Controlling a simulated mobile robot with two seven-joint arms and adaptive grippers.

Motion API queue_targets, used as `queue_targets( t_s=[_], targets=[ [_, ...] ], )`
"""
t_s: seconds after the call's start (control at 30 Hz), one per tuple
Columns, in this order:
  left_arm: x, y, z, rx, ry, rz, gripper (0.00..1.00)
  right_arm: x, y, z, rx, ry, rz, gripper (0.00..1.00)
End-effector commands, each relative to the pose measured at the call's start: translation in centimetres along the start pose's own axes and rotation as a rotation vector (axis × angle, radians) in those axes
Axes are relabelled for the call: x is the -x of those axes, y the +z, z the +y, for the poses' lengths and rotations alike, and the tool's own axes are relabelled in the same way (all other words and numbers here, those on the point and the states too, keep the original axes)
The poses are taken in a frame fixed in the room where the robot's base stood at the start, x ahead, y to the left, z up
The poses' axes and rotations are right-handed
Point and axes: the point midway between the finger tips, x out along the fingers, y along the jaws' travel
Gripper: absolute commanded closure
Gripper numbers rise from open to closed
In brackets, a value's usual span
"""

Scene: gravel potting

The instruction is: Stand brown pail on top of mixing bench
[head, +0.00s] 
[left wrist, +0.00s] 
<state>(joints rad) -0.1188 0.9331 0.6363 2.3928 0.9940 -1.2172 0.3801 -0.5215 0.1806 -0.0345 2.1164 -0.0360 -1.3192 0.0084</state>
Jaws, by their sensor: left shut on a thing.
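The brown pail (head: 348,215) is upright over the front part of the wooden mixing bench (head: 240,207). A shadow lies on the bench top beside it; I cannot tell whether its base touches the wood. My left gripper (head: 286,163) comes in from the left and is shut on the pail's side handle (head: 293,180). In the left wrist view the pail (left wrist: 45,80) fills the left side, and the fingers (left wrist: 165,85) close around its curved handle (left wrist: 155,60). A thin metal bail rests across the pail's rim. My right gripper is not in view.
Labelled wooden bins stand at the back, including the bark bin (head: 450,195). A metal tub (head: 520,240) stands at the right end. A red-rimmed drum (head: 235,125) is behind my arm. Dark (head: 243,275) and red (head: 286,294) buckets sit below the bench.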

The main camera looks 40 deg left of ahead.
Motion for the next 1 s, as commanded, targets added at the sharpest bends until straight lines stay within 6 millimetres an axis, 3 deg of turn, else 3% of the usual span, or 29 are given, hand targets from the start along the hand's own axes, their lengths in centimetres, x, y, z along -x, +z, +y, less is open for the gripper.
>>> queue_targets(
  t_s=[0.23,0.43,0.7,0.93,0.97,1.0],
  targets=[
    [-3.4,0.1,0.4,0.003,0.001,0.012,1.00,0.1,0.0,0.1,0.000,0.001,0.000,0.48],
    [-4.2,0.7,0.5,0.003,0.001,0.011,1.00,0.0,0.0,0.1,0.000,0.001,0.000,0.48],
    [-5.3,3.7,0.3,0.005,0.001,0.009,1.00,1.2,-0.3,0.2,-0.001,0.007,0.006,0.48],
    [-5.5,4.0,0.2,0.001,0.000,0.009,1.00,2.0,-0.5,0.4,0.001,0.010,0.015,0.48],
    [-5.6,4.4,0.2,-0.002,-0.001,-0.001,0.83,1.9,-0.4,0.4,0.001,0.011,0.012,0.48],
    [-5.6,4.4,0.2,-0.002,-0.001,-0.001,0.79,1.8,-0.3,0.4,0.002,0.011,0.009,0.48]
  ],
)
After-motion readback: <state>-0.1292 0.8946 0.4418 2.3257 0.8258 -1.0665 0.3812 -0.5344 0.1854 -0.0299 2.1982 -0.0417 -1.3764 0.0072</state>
==
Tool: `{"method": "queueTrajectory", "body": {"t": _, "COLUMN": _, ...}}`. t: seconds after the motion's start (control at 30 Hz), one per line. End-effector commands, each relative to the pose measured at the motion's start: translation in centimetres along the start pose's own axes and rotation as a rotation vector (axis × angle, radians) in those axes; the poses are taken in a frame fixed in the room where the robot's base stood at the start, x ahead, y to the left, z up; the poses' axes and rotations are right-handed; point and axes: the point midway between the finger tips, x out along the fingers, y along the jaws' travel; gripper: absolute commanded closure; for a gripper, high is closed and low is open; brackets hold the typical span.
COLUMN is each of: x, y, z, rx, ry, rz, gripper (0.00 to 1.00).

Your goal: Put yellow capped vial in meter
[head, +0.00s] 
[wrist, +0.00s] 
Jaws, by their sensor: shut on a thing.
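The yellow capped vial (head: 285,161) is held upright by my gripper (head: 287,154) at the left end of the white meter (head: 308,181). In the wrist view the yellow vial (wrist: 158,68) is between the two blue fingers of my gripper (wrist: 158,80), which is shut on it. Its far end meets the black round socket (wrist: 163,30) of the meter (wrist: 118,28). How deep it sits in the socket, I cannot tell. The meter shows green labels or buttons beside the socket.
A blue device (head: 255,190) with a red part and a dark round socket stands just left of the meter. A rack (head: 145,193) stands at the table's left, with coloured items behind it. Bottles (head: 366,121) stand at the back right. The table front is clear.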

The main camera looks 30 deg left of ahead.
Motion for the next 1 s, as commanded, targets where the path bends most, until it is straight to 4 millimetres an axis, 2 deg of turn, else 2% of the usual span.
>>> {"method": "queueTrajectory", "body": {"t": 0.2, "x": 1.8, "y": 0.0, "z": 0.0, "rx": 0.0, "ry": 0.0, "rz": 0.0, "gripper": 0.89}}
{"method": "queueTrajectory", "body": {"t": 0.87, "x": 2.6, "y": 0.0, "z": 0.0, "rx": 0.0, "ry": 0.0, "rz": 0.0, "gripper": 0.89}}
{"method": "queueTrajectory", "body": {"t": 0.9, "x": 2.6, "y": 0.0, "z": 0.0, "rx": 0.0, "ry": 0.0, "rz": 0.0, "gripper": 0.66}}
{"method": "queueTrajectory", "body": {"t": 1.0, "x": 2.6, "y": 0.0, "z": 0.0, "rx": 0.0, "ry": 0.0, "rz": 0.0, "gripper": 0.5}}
--
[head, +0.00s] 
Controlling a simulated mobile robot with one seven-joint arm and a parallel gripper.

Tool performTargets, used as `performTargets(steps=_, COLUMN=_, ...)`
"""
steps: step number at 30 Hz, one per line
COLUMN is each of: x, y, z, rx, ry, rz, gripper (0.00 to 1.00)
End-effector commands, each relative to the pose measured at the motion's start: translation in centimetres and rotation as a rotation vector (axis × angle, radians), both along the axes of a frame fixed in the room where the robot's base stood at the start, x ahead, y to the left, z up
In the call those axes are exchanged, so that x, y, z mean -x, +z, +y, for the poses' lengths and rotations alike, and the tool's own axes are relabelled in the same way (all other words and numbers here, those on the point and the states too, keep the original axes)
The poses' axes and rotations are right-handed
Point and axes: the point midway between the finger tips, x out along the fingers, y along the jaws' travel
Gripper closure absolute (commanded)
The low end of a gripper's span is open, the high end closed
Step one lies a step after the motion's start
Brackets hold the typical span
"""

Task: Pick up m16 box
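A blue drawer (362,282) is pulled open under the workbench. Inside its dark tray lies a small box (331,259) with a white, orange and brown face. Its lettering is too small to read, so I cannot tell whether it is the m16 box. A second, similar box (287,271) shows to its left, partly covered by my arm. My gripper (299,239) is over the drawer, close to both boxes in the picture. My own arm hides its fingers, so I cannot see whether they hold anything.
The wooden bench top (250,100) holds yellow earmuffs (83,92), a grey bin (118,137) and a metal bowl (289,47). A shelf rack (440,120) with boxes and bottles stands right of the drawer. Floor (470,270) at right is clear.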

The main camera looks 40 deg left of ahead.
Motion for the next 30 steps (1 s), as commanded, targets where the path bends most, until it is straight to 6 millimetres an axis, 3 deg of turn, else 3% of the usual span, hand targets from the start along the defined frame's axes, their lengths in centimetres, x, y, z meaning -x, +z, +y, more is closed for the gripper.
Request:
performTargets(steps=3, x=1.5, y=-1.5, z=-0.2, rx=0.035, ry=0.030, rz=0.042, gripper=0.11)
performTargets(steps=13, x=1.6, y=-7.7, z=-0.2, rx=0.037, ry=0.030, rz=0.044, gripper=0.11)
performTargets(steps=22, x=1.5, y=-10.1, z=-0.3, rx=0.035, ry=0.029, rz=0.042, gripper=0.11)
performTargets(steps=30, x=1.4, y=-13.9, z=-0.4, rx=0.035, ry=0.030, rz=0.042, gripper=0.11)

=== WHAT THIS TASK INVOLVES ===
Among the records above, extract exactly the lines from the line with "Controlling a simulated mobile robot with two" to the line with "at the call's", both lines included, and leave out the rest.

=== RESULT OF THE EXERCISE ===
Controlling a simulated mobile robot with two seven-joint arms and adaptive grippers.

Motion API queue_targets, used as `queue_targets( t_s=[_], targets=[ [_, ...] ], )`
"""
t_s: seconds after the call's start (control at 30 Hz), one per tuple
Columns, in this order:
  left_arm: x, y, z, rx, ry, rz, gripper (0.00..1.00)
  right_arm: x, y, z, rx, ry, rz, gripper (0.00..1.00)
End-effector commands, each relative to the pose measured at the call's start: translation in centimetres along the start pose's own axes and rotation as a rotation vector (axis × angle, radians) in those axes

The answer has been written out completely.